• _Goal_
Once the pictures are set aside, transcribe the remaining data exactly.

---+---

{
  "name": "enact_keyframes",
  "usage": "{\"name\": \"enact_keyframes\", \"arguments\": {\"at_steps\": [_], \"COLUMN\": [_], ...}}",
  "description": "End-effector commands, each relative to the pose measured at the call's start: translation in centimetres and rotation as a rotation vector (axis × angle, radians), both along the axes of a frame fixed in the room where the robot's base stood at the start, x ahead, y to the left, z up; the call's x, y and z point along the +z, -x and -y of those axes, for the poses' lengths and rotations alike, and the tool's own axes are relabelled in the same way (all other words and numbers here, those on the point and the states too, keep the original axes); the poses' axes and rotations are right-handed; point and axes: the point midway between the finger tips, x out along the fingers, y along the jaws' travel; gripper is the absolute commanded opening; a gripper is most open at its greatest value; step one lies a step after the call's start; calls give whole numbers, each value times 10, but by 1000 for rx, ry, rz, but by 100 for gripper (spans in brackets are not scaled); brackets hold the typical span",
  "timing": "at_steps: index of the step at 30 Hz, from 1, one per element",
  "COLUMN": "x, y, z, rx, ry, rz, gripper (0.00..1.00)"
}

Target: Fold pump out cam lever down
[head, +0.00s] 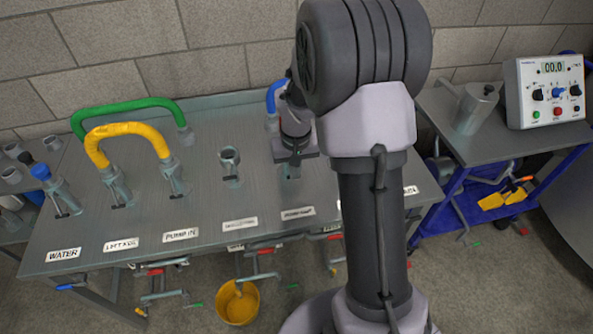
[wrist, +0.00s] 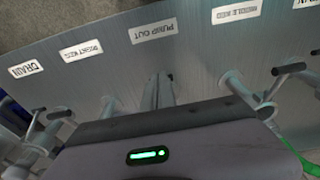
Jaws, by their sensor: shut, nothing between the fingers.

---+---

• _Answer_
{
  "name": "enact_keyframes",
  "usage": "{\"name\": \"enact_keyframes\", \"arguments\": {\"at_steps\": [_], \"COLUMN\": [_], ...}}",
  "description": "End-effector commands, each relative to the pose measured at the call's start: translation in centimetres and rotation as a rotation vector (axis × angle, radians), both along the axes of a frame fixed in the room where the robot's base stood at the start, x ahead, y to the left, z up; the call's x, y and z point along the +z, -x and -y of those axes, for the poses' lengths and rotations alike, and the tool's own axes are relabelled in the same way (all other words and numbers here, those on the point and the states too, keep the original axes); the poses' axes and rotations are right-handed; point and axes: the point midway between the finger tips, x out along the fingers, y along the jaws' travel; gripper is the absolute commanded opening; a gripper is most open at its greatest value; step one lies a step after the call's start; calls give whole numbers, each value times 10, but by 1000 for rx, ry, rz, but by 100 for gripper (spans in brackets are not scaled); brackets hold the typical span",
  "timing": "at_steps: index of the step at 30 Hz, from 1, one per element",
  "COLUMN": "x, y, z, rx, ry, rz, gripper (0.00..1.00)"
}

Target: Fold pump out cam lever down
[head, +0.00s] 
[wrist, +0.00s] 
Jaws, by their sensor: shut, nothing between the fingers.

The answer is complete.